___ Supplied material ___
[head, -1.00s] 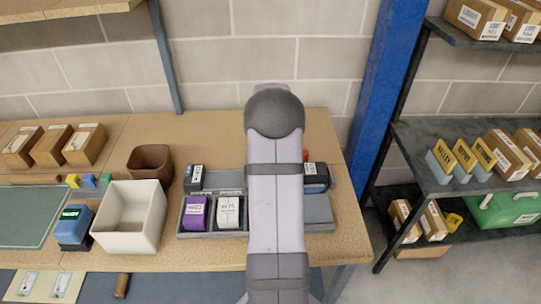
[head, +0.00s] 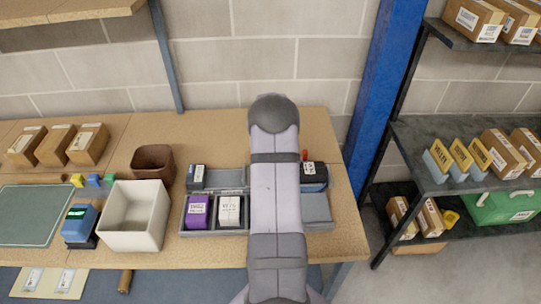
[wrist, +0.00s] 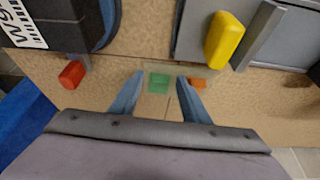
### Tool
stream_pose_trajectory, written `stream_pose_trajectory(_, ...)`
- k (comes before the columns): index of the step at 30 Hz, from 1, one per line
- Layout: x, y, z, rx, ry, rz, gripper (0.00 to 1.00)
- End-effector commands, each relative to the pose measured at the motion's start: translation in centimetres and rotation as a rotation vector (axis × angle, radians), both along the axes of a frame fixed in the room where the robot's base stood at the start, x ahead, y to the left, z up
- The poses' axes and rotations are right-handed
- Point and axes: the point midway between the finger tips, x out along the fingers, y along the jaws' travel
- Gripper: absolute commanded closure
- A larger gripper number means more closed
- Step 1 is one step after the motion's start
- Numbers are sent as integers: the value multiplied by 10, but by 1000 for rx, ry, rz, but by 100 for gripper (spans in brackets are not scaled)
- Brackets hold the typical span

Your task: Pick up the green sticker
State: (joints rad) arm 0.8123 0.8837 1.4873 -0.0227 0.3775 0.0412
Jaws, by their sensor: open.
___
◆ **Task to carry out**
Your task is to gather every line with the word "along" and copy it.

◆ **Solution**
- End-effector commands, each relative to the pose measured at the motion's start: translation in centimetres and rotation as a rotation vector (axis × angle, radians), both along the axes of a frame fixed in the room where the robot's base stood at the start, x ahead, y to the left, z up
- Point and axes: the point midway between the finger tips, x out along the fingers, y along the jaws' travel

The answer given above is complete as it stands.